* [THE PROBLEM]
Make an exact copy of the entries below.

● ● ● ● ● ● ●

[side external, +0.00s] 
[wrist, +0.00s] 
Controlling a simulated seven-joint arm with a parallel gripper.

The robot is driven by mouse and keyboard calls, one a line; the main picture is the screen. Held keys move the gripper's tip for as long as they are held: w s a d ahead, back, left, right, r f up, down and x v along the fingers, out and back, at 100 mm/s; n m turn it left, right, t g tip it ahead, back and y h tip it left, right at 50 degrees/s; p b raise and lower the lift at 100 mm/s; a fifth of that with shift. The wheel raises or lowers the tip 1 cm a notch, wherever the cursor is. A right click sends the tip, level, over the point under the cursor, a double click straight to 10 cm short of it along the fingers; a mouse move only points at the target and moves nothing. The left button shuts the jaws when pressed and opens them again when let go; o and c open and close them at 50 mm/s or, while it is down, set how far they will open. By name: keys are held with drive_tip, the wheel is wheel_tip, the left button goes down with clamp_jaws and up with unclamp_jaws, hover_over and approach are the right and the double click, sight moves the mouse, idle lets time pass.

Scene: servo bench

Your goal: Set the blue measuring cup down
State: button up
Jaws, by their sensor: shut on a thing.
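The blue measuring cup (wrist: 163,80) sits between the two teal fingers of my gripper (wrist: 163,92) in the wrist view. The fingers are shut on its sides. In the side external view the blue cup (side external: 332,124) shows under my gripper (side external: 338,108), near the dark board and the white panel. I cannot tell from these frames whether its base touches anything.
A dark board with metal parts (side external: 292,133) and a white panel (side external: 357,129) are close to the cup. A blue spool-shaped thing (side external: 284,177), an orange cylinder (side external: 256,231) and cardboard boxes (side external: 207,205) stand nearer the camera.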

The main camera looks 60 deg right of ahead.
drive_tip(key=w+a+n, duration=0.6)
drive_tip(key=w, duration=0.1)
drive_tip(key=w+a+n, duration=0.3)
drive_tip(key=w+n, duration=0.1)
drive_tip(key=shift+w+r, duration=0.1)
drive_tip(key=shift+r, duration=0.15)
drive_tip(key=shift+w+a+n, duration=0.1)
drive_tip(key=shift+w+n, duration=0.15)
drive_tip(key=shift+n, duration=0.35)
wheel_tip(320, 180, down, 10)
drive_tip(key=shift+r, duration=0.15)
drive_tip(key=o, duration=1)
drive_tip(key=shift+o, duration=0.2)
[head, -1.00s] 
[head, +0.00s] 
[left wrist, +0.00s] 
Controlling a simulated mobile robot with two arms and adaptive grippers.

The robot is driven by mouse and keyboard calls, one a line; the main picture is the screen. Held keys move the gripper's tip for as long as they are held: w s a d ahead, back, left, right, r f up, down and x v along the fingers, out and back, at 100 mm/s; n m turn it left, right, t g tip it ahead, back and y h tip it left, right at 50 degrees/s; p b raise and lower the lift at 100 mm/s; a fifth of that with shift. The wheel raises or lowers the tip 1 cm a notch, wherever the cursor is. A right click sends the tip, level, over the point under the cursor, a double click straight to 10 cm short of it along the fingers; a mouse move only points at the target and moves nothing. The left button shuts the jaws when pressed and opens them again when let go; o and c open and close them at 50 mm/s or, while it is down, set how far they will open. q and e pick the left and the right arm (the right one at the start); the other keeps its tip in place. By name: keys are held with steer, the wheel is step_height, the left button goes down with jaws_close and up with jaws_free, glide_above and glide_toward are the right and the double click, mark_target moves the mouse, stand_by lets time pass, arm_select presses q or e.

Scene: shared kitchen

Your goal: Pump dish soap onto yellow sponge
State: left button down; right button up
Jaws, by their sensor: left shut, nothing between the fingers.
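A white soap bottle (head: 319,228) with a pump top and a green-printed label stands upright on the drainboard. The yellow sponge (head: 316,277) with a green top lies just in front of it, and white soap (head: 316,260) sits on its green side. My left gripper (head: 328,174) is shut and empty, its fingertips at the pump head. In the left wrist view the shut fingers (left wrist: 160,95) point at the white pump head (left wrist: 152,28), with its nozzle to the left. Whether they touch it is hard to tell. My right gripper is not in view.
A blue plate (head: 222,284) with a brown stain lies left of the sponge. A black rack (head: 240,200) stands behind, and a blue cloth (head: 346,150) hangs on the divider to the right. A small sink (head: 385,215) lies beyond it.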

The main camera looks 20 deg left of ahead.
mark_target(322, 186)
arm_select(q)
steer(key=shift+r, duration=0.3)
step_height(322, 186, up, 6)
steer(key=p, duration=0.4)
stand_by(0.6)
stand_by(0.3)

● ● ● ● ● ● ●

* [SOLUTION FOR THIS PROBLEM]
[side external, +0.00s] 
[wrist, +0.00s] 
Controlling a simulated seven-joint arm with a parallel gripper.

The robot is driven by mouse and keyboard calls, one a line; the main picture is the screen. Held keys move the gripper's tip for as long as they are held: w s a d ahead, back, left, right, r f up, down and x v along the fingers, out and back, at 100 mm/s; n m turn it left, right, t g tip it ahead, back and y h tip it left, right at 50 degrees/s; p b raise and lower the lift at 100 mm/s; a fifth of that with shift. The wheel raises or lowers the tip 1 cm a notch, wherever the cursor is. A right click sends the tip, level, over the point under the cursor, a double click straight to 10 cm short of it along the fingers; a mouse move only points at the target and moves nothing. The left button shuts the jaws when pressed and opens them again when let go; o and c open and close them at 50 mm/s or, while it is down, set how far they will open. By name: keys are held with drive_tip, the wheel is wheel_tip, the left button goes down with clamp_jaws and up with unclamp_jaws, hover_over and approach are the right and the double click, sight moves the mouse, idle lets time pass.

Scene: servo bench

Your goal: Set the blue measuring cup down
State: button up
Jaws, by their sensor: shut on a thing.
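The blue measuring cup (wrist: 163,80) sits between the two teal fingers of my gripper (wrist: 163,92) in the wrist view. The fingers are shut on its sides. In the side external view the blue cup (side external: 332,124) shows under my gripper (side external: 338,108), near the dark board and the white panel. I cannot tell from these frames whether its base touches anything.
A dark board with metal parts (side external: 292,133) and a white panel (side external: 357,129) are close to the cup. A blue spool-shaped thing (side external: 284,177), an orange cylinder (side external: 256,231) and cardboard boxes (side external: 207,205) stand nearer the camera.

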The main camera looks 60 deg right of ahead.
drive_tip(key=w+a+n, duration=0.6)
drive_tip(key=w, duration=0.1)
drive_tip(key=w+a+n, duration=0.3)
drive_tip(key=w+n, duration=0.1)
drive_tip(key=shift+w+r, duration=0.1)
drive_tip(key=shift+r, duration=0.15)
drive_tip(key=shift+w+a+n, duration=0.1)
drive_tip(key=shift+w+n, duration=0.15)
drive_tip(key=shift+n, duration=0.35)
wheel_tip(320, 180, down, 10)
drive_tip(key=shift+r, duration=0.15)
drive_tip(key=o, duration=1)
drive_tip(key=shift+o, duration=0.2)
[head, -1.00s] 
[head, +0.00s] 
[left wrist, +0.00s] 
Controlling a simulated mobile robot with two arms and adaptive grippers.

The robot is driven by mouse and keyboard calls, one a line; the main picture is the screen. Held keys move the gripper's tip for as long as they are held: w s a d ahead, back, left, right, r f up, down and x v along the fingers, out and back, at 100 mm/s; n m turn it left, right, t g tip it ahead, back and y h tip it left, right at 50 degrees/s; p b raise and lower the lift at 100 mm/s; a fifth of that with shift. The wheel raises or lowers the tip 1 cm a notch, wherever the cursor is. A right click sends the tip, level, over the point under the cursor, a double click straight to 10 cm short of it along the fingers; a mouse move only points at the target and moves nothing. The left button shuts the jaws when pressed and opens them again when let go; o and c open and close them at 50 mm/s or, while it is down, set how far they will open. q and e pick the left and the right arm (the right one at the start); the other keeps its tip in place. By name: keys are held with steer, the wheel is step_height, the left button goes down with jaws_close and up with jaws_free, glide_above and glide_toward are the right and the double click, mark_target moves the mouse, stand_by lets time pass, arm_select presses q or e.

Scene: shared kitchen

Your goal: Pump dish soap onto yellow sponge
State: left button down; right button up
Jaws, by their sensor: left shut, nothing between the fingers.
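A white soap bottle (head: 319,228) with a pump top and a green-printed label stands upright on the drainboard. The yellow sponge (head: 316,277) with a green top lies just in front of it, and white soap (head: 316,260) sits on its green side. My left gripper (head: 328,174) is shut and empty, its fingertips at the pump head. In the left wrist view the shut fingers (left wrist: 160,95) point at the white pump head (left wrist: 152,28), with its nozzle to the left. Whether they touch it is hard to tell. My right gripper is not in view.
A blue plate (head: 222,284) with a brown stain lies left of the sponge. A black rack (head: 240,200) stands behind, and a blue cloth (head: 346,150) hangs on the divider to the right. A small sink (head: 385,215) lies beyond it.

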The main camera looks 20 deg left of ahead.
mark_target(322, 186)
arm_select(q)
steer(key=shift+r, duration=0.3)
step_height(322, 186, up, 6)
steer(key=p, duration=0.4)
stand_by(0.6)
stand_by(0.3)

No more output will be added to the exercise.